How many lines in the listing below include the word "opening"? Answer with the number and nothing else.

Records provided:
* * * * *
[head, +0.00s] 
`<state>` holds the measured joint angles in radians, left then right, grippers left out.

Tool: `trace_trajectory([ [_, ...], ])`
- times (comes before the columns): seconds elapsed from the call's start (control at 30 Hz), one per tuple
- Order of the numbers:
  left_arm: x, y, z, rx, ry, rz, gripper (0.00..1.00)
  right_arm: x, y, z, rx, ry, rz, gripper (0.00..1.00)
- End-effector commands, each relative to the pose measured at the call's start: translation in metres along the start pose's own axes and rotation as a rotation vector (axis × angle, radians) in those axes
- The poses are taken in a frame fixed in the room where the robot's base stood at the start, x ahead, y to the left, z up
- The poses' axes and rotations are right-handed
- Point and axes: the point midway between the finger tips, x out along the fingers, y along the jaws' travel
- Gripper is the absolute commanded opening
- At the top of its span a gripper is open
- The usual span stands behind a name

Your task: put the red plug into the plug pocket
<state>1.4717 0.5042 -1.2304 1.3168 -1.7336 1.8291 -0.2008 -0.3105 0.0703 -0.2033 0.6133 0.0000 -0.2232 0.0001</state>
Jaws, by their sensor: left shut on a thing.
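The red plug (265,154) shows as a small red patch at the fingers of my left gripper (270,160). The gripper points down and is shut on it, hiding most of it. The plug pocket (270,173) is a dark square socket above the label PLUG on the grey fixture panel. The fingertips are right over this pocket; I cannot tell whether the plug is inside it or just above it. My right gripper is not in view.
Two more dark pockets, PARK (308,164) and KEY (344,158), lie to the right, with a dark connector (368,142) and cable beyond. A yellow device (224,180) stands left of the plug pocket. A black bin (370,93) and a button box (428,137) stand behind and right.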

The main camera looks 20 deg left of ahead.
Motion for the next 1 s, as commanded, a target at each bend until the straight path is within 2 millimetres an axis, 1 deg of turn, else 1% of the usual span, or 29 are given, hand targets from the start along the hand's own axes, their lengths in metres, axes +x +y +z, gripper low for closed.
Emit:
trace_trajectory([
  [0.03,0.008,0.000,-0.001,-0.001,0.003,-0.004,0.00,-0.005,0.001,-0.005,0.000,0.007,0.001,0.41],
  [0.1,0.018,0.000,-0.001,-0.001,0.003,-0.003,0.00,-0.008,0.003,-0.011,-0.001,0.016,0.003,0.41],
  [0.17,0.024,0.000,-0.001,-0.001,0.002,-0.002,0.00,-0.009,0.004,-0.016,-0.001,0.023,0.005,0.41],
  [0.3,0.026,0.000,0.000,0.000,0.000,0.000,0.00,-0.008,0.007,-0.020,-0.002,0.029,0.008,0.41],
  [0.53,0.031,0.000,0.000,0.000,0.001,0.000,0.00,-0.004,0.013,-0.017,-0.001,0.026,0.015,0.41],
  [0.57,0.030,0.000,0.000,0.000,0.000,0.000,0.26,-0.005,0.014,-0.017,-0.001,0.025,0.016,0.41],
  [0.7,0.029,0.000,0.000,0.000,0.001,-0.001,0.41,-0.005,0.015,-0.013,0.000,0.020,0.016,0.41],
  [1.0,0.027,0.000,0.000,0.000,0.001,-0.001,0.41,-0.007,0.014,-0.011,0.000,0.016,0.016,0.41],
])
* * * * *
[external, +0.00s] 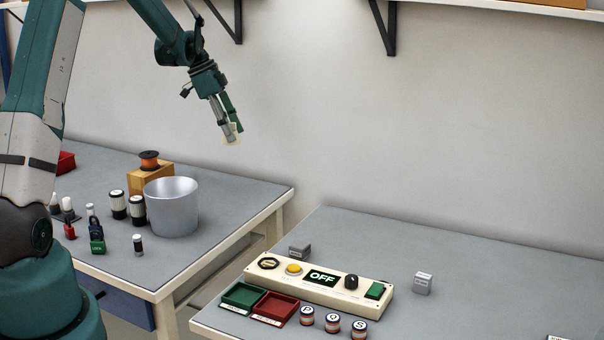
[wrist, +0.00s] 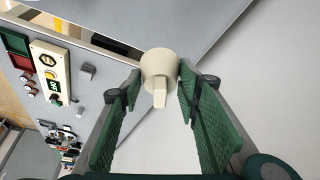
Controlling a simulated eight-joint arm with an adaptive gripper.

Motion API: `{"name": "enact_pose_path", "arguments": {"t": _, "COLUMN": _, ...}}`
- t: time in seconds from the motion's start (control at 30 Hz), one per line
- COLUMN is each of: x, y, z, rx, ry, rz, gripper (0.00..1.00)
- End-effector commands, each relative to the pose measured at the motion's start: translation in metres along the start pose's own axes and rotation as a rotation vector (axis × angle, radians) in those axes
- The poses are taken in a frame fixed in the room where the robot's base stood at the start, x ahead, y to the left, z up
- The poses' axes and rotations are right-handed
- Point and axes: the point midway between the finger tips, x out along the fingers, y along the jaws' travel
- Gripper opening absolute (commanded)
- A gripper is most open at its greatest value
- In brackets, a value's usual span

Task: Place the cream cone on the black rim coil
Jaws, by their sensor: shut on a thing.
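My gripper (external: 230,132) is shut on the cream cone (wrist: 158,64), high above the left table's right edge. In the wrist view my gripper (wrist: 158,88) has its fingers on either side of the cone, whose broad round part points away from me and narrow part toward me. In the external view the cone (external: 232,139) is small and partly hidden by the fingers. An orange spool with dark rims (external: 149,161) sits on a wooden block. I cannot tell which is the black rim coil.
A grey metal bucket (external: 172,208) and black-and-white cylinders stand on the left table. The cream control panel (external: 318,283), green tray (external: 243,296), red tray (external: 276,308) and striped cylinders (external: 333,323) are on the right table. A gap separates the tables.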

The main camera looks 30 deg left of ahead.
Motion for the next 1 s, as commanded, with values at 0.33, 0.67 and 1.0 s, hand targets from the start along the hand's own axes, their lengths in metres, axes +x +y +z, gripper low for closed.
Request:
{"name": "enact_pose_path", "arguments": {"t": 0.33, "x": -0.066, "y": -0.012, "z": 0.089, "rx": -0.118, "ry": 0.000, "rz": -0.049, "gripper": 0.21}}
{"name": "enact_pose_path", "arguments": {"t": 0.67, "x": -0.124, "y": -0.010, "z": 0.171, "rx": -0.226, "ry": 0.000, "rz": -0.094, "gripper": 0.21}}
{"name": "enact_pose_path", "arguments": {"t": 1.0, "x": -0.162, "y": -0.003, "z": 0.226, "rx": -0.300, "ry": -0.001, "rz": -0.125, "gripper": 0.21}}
* * * * *
Exercise response: 2